Written task
Each of the entries should be retyped precisely as it appears.

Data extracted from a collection
■ ■ ■ ■ ■
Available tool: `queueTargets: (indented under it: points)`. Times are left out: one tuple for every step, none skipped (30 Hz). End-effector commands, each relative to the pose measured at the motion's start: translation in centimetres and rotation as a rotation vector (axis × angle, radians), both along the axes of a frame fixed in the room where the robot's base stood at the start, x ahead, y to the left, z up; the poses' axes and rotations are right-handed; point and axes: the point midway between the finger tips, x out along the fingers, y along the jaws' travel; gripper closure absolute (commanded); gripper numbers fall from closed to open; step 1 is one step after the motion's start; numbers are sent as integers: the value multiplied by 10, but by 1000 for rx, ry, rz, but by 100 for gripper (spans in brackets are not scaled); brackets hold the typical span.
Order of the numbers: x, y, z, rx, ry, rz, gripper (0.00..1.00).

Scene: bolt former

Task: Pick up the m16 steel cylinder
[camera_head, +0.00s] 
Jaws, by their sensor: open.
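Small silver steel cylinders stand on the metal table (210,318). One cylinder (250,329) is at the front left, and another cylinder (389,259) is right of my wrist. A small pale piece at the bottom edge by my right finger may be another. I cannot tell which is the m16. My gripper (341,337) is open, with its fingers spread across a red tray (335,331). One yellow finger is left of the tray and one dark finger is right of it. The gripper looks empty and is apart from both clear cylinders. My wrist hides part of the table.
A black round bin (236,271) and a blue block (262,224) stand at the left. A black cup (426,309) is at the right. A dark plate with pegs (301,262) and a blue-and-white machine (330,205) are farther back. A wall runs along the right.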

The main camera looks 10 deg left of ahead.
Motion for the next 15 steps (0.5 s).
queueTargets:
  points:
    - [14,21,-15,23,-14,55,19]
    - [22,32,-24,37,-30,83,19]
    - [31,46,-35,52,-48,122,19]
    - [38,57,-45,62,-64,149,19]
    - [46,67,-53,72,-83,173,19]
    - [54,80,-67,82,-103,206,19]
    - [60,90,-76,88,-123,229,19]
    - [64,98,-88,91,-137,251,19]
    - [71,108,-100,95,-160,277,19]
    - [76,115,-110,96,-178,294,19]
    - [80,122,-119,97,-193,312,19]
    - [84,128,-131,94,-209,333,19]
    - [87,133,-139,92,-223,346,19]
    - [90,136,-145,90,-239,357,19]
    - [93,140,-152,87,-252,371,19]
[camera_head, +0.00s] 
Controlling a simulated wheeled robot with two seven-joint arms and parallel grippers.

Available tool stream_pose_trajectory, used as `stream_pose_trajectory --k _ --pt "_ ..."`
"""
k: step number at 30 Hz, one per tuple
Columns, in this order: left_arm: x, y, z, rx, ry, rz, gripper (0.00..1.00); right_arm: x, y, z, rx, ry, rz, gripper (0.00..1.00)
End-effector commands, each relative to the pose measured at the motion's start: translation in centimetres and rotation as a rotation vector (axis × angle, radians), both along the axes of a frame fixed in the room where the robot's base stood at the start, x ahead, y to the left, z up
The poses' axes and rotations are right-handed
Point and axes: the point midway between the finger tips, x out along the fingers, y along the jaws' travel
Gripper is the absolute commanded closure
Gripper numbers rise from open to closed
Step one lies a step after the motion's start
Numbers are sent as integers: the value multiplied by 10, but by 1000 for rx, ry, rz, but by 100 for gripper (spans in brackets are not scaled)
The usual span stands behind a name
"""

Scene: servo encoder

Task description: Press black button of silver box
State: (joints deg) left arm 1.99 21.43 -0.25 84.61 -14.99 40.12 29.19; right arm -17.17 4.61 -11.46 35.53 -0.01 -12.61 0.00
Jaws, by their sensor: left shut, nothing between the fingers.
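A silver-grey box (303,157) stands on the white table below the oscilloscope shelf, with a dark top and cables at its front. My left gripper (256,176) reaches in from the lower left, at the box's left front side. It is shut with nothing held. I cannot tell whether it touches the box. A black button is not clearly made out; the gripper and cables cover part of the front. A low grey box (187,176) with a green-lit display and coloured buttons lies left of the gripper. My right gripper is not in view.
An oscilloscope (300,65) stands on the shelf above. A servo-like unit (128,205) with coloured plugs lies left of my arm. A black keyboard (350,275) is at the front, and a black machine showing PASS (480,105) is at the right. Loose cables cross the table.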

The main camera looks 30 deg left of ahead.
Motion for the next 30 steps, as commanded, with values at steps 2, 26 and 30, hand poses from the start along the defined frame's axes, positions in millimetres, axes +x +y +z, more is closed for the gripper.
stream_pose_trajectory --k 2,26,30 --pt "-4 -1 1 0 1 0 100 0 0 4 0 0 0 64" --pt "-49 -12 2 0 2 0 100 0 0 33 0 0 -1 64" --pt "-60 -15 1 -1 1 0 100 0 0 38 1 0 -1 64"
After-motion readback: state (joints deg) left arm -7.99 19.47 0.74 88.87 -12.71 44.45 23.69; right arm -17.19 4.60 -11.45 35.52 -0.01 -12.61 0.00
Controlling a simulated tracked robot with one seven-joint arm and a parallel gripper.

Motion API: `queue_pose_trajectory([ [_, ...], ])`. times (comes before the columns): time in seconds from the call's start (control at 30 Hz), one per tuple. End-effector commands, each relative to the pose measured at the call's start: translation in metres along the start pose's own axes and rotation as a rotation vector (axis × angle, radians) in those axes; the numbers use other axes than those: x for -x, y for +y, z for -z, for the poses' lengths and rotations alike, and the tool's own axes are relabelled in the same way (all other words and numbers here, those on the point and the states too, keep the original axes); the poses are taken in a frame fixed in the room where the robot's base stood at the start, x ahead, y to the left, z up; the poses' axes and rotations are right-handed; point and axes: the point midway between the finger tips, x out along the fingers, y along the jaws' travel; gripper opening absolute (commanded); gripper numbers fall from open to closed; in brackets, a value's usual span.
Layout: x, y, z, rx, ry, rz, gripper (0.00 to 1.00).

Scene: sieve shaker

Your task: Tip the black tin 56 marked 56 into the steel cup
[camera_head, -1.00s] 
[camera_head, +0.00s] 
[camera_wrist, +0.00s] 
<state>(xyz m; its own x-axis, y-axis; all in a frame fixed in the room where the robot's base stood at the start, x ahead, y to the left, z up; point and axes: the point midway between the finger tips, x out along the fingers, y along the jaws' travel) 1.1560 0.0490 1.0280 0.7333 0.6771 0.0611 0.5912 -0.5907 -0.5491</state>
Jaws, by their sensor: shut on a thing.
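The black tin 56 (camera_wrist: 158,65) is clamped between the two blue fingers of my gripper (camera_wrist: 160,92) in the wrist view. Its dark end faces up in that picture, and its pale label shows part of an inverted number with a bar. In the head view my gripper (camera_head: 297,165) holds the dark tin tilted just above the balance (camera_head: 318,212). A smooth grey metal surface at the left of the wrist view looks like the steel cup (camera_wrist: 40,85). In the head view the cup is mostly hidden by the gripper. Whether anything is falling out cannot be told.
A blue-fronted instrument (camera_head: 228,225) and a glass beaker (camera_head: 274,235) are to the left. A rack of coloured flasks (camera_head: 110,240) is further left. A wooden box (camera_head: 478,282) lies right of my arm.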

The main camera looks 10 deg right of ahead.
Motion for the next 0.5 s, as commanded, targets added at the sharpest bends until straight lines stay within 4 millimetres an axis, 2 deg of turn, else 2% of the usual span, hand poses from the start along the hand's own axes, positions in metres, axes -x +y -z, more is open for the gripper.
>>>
■ ■ ■ ■ ■
Solution for this problem
Available tool: `queueTargets: (indented under it: points)`. Times are left out: one tuple for every step, none skipped (30 Hz). End-effector commands, each relative to the pose measured at the motion's start: translation in centimetres and rotation as a rotation vector (axis × angle, radians), both along the axes of a frame fixed in the room where the robot's base stood at the start, x ahead, y to the left, z up; the poses' axes and rotations are right-handed; point and axes: the point midway between the finger tips, x out along the fingers, y along the jaws' travel; gripper closure absolute (commanded); gripper numbers fall from closed to open; step 1 is one step after the motion's start; numbers are sent as integers: the value multiplied by 10, but by 1000 for rx, ry, rz, but by 100 for gripper (spans in brackets are not scaled); brackets hold the typical span.
Order of the numbers: x, y, z, rx, ry, rz, gripper (0.00..1.00).

Scene: bolt former

Task: Pick up the m16 steel cylinder
[camera_head, +0.00s] 
Jaws, by their sensor: open.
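Small silver steel cylinders stand on the metal table (210,318). One cylinder (250,329) is at the front left, and another cylinder (389,259) is right of my wrist. A small pale piece at the bottom edge by my right finger may be another. I cannot tell which is the m16. My gripper (341,337) is open, with its fingers spread across a red tray (335,331). One yellow finger is left of the tray and one dark finger is right of it. The gripper looks empty and is apart from both clear cylinders. My wrist hides part of the table.
A black round bin (236,271) and a blue block (262,224) stand at the left. A black cup (426,309) is at the right. A dark plate with pegs (301,262) and a blue-and-white machine (330,205) are farther back. A wall runs along the right.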

The main camera looks 10 deg left of ahead.
Motion for the next 15 steps (0.5 s).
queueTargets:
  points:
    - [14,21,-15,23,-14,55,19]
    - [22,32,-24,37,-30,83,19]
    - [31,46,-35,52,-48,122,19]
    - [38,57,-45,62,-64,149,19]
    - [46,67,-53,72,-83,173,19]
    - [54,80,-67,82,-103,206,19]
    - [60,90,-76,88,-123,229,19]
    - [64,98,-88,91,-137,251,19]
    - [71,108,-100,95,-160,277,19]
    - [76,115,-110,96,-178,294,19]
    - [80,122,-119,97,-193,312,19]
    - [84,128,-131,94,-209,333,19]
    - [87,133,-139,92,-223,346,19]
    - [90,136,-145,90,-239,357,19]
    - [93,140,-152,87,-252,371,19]
[camera_head, +0.00s] 
Controlling a simulated wheeled robot with two seven-joint arms and parallel grippers.

Available tool stream_pose_trajectory, used as `stream_pose_trajectory --k _ --pt "_ ..."`
"""
k: step number at 30 Hz, one per tuple
Columns, in this order: left_arm: x, y, z, rx, ry, rz, gripper (0.00..1.00); right_arm: x, y, z, rx, ry, rz, gripper (0.00..1.00)
End-effector commands, each relative to the pose measured at the motion's start: translation in centimetres and rotation as a rotation vector (axis × angle, radians), both along the axes of a frame fixed in the room where the robot's base stood at the start, x ahead, y to the left, z up
The poses' axes and rotations are right-handed
Point and axes: the point midway between the finger tips, x out along the fingers, y along the jaws' travel
Gripper is the absolute commanded closure
Gripper numbers rise from open to closed
Step one lies a step after the motion's start
Numbers are sent as integers: the value multiplied by 10, but by 1000 for rx, ry, rz, but by 100 for gripper (spans in brackets are not scaled)
The usual span stands behind a name
"""

Scene: servo encoder

Task description: Press black button of silver box
State: (joints deg) left arm 1.99 21.43 -0.25 84.61 -14.99 40.12 29.19; right arm -17.17 4.61 -11.46 35.53 -0.01 -12.61 0.00
Jaws, by their sensor: left shut, nothing between the fingers.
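A silver-grey box (303,157) stands on the white table below the oscilloscope shelf, with a dark top and cables at its front. My left gripper (256,176) reaches in from the lower left, at the box's left front side. It is shut with nothing held. I cannot tell whether it touches the box. A black button is not clearly made out; the gripper and cables cover part of the front. A low grey box (187,176) with a green-lit display and coloured buttons lies left of the gripper. My right gripper is not in view.
An oscilloscope (300,65) stands on the shelf above. A servo-like unit (128,205) with coloured plugs lies left of my arm. A black keyboard (350,275) is at the front, and a black machine showing PASS (480,105) is at the right. Loose cables cross the table.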

The main camera looks 30 deg left of ahead.
Motion for the next 30 steps, as commanded, with values at steps 2, 26 and 30, hand poses from the start along the defined frame's axes, positions in millimetres, axes +x +y +z, more is closed for the gripper.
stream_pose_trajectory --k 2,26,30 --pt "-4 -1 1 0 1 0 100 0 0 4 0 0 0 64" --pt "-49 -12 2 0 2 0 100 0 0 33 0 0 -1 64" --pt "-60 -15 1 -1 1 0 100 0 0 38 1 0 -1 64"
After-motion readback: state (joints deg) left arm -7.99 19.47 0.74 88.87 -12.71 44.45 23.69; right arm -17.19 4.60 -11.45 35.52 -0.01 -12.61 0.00
Controlling a simulated tracked robot with one seven-joint arm and a parallel gripper.

Motion API: `queue_pose_trajectory([ [_, ...], ])`. times (comes before the columns): time in seconds from the call's start (control at 30 Hz), one per tuple. End-effector commands, each relative to the pose measured at the call's start: translation in metres along the start pose's own axes and rotation as a rotation vector (axis × angle, radians) in those axes; the numbers use other axes than those: x for -x, y for +y, z for -z, for the poses' lengths and rotations alike, and the tool's own axes are relabelled in the same way (all other words and numbers here, those on the point and the states too, keep the original axes); the poses are taken in a frame fixed in the room where the robot's base stood at the start, x ahead, y to the left, z up; the poses' axes and rotations are right-handed; point and axes: the point midway between the finger tips, x out along the fingers, y along the jaws' travel; gripper opening absolute (commanded); gripper numbers fall from open to closed; in brackets, a value's usual span.
Layout: x, y, z, rx, ry, rz, gripper (0.00 to 1.00).

Scene: sieve shaker

Your task: Tip the black tin 56 marked 56 into the steel cup
[camera_head, -1.00s] 
[camera_head, +0.00s] 
[camera_wrist, +0.00s] 
<state>(xyz m; its own x-axis, y-axis; all in a frame fixed in the room where the robot's base stood at the start, x ahead, y to the left, z up; point and axes: the point midway between the finger tips, x out along the fingers, y along the jaws' travel) 1.1560 0.0490 1.0280 0.7333 0.6771 0.0611 0.5912 -0.5907 -0.5491</state>
Jaws, by their sensor: shut on a thing.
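The black tin 56 (camera_wrist: 158,65) is clamped between the two blue fingers of my gripper (camera_wrist: 160,92) in the wrist view. Its dark end faces up in that picture, and its pale label shows part of an inverted number with a bar. In the head view my gripper (camera_head: 297,165) holds the dark tin tilted just above the balance (camera_head: 318,212). A smooth grey metal surface at the left of the wrist view looks like the steel cup (camera_wrist: 40,85). In the head view the cup is mostly hidden by the gripper. Whether anything is falling out cannot be told.
A blue-fronted instrument (camera_head: 228,225) and a glass beaker (camera_head: 274,235) are to the left. A rack of coloured flasks (camera_head: 110,240) is further left. A wooden box (camera_head: 478,282) lies right of my arm.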

The main camera looks 10 deg right of ahead.
Motion for the next 0.5 s, as commanded, targets added at the sharpest bends until straight lines stay within 4 millimetres an axis, 2 deg of turn, else 2% of the usual span, hand poses from the start along the hand's own axes, positions in metres, axes -x +y -z, more is open for the gripper.
>>>

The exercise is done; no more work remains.